>> begin Excerpted records

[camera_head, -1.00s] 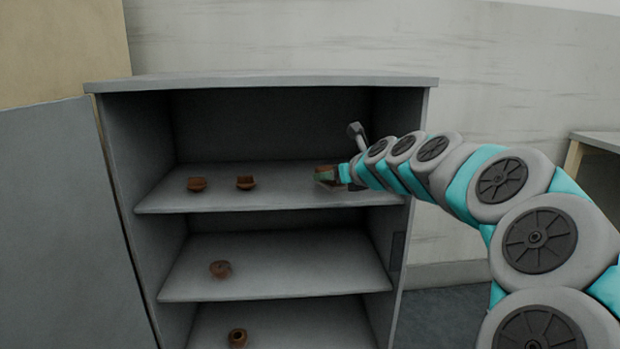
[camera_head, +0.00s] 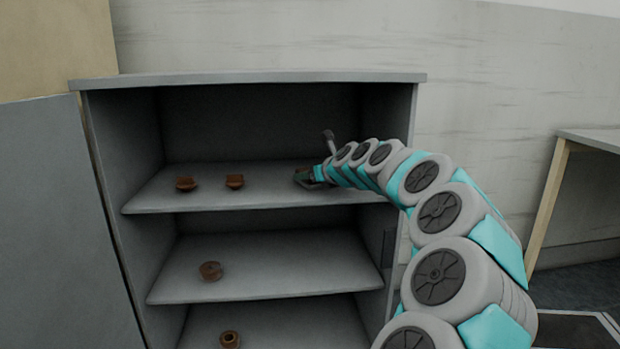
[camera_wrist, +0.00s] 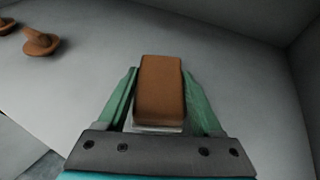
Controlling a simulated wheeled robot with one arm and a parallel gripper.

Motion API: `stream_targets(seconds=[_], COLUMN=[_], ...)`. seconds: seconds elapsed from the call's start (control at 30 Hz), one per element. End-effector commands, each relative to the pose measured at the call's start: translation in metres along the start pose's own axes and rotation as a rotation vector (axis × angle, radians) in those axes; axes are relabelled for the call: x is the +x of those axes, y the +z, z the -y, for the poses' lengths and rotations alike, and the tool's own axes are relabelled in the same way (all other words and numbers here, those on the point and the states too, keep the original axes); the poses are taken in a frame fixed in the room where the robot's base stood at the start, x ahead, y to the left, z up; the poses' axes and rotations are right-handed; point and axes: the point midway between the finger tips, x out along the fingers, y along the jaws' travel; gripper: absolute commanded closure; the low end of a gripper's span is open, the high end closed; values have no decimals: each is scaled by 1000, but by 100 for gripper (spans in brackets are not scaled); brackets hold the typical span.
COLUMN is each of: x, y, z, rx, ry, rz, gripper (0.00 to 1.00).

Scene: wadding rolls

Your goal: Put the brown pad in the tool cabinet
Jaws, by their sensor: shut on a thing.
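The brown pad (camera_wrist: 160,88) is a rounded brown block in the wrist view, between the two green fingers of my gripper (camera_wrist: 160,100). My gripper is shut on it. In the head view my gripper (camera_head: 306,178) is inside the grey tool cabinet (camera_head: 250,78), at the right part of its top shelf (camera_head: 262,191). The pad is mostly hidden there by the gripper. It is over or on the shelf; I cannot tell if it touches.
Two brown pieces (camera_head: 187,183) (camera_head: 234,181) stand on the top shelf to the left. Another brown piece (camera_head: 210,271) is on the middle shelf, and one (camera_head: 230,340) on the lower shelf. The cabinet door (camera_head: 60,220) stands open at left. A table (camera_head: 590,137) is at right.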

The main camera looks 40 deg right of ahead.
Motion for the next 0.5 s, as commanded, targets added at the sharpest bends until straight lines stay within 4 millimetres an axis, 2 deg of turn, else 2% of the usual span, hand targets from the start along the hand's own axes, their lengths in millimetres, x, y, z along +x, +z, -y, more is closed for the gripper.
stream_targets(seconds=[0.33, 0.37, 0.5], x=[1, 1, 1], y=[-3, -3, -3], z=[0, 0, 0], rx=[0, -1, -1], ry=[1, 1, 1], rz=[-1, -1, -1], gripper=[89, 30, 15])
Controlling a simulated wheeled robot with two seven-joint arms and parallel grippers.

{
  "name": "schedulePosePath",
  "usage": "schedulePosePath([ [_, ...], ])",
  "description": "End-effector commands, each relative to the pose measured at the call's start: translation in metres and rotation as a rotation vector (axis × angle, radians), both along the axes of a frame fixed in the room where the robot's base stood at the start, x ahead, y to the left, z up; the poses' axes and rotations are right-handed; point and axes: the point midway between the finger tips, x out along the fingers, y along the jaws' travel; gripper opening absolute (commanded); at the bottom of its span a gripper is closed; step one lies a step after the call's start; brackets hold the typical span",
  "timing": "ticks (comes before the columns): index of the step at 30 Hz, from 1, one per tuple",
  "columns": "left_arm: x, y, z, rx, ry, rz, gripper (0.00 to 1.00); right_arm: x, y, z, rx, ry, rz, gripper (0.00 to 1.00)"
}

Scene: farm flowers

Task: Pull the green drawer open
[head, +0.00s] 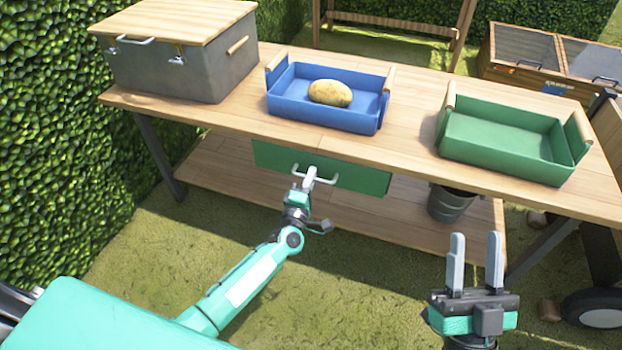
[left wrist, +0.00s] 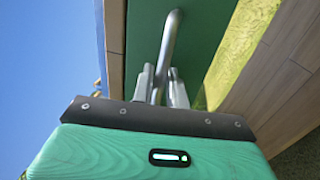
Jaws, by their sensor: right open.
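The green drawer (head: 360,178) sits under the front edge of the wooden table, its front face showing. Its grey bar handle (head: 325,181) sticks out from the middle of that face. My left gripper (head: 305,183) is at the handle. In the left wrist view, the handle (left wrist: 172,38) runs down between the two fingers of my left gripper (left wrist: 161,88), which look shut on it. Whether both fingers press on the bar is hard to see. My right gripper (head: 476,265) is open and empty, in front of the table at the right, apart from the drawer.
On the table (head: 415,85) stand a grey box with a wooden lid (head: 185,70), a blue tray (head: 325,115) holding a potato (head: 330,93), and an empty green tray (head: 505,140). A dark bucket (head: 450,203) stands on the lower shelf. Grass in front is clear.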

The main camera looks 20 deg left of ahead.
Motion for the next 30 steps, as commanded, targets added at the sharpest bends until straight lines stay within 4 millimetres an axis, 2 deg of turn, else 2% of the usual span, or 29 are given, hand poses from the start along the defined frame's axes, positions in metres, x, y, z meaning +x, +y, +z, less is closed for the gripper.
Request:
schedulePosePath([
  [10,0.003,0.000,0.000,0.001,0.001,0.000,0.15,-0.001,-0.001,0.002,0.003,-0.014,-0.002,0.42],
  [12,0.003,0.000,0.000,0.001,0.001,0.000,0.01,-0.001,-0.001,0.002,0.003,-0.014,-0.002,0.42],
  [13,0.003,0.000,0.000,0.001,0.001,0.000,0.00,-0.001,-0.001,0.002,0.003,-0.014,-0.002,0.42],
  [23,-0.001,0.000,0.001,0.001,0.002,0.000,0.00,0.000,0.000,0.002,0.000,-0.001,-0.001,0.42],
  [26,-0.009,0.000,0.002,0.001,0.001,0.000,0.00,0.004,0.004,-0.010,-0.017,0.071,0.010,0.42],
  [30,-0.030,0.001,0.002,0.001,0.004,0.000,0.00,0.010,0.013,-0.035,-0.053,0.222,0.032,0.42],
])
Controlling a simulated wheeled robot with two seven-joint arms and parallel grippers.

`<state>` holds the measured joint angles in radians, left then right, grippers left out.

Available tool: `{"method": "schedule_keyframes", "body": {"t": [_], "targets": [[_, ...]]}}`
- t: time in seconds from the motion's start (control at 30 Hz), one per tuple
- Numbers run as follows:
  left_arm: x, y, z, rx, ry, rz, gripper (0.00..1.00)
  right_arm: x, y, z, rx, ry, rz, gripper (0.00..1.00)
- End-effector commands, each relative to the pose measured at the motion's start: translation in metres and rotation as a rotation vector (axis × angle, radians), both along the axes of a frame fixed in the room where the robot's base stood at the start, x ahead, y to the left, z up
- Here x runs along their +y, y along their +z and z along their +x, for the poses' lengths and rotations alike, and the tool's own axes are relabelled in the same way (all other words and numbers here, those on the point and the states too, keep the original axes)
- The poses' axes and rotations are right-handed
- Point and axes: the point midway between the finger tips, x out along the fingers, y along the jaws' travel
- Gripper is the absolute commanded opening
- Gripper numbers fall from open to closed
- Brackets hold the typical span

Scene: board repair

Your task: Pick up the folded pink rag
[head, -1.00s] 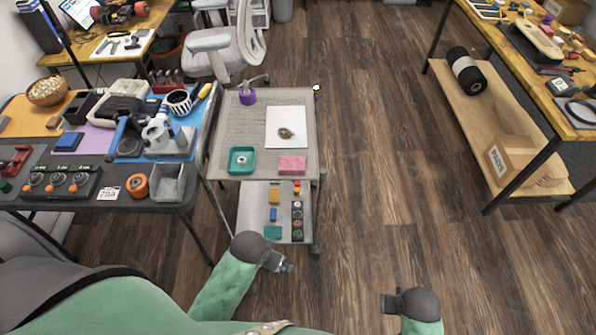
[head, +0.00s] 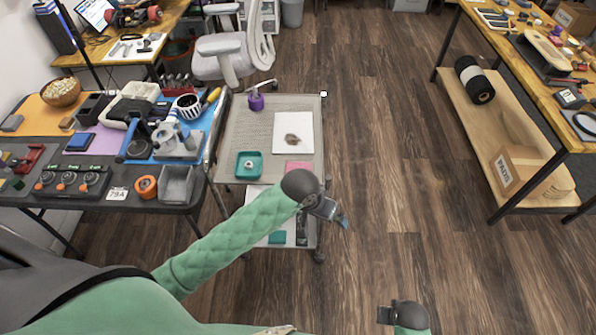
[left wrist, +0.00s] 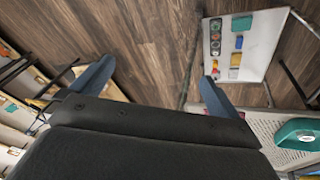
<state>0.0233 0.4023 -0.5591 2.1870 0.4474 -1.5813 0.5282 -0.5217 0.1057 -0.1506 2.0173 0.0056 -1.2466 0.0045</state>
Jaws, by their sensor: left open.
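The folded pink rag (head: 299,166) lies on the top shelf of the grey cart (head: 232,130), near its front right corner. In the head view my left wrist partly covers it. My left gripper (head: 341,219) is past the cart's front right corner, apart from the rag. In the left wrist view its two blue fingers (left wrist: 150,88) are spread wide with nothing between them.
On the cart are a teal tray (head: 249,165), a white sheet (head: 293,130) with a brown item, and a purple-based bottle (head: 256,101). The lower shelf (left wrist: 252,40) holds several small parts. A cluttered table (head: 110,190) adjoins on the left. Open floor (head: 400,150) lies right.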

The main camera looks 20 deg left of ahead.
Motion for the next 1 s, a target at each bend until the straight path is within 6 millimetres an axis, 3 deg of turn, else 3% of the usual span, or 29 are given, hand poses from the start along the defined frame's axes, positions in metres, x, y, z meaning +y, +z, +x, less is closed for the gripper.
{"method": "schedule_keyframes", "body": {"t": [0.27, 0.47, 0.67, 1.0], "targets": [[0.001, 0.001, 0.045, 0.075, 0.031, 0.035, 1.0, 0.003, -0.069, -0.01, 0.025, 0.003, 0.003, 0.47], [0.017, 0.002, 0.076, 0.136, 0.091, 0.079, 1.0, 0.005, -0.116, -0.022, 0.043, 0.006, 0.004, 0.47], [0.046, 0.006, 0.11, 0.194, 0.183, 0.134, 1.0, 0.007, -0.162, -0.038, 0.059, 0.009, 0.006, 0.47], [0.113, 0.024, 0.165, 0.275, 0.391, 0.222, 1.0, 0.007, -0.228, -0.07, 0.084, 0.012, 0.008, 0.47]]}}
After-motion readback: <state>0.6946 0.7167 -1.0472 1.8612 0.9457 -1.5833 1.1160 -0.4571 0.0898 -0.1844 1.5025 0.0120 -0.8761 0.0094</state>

>> end Excerpted records

■ Task requirements
Reproduce the data above exactly, but only the lines from the one showing "- End-effector commands, each" through the one showing "<state>0.0233 0.4023 -0.5591", with both ends kept and the pictures left out.

■ Solution
- End-effector commands, each relative to the pose measured at the motion's start: translation in metres and rotation as a rotation vector (axis × angle, radians), both along the axes of a frame fixed in the room where the robot's base stood at the start, x ahead, y to the left, z up
- Here x runs along their +y, y along their +z and z along their +x, for the poses' lengths and rotations alike, and the tool's own axes are relabelled in the same way (all other words and numbers here, those on the point and the states too, keep the original axes)
- The poses' axes and rotations are right-handed
- Point and axes: the point midway between the finger tips, x out along the fingers, y along the jaws' travel
- Gripper is the absolute commanded opening
- Gripper numbers fall from open to closed
- Brackets hold the typical span

Scene: board repair

Your task: Pick up the folded pink rag
[head, -1.00s] 
[head, +0.00s] 
[left wrist, +0.00s] 
<state>0.0233 0.4023 -0.5591 2.1870 0.4474 -1.5813 0.5282 -0.5217 0.1057 -0.1506 2.0173 0.0056 -1.2466 0.0045</state>

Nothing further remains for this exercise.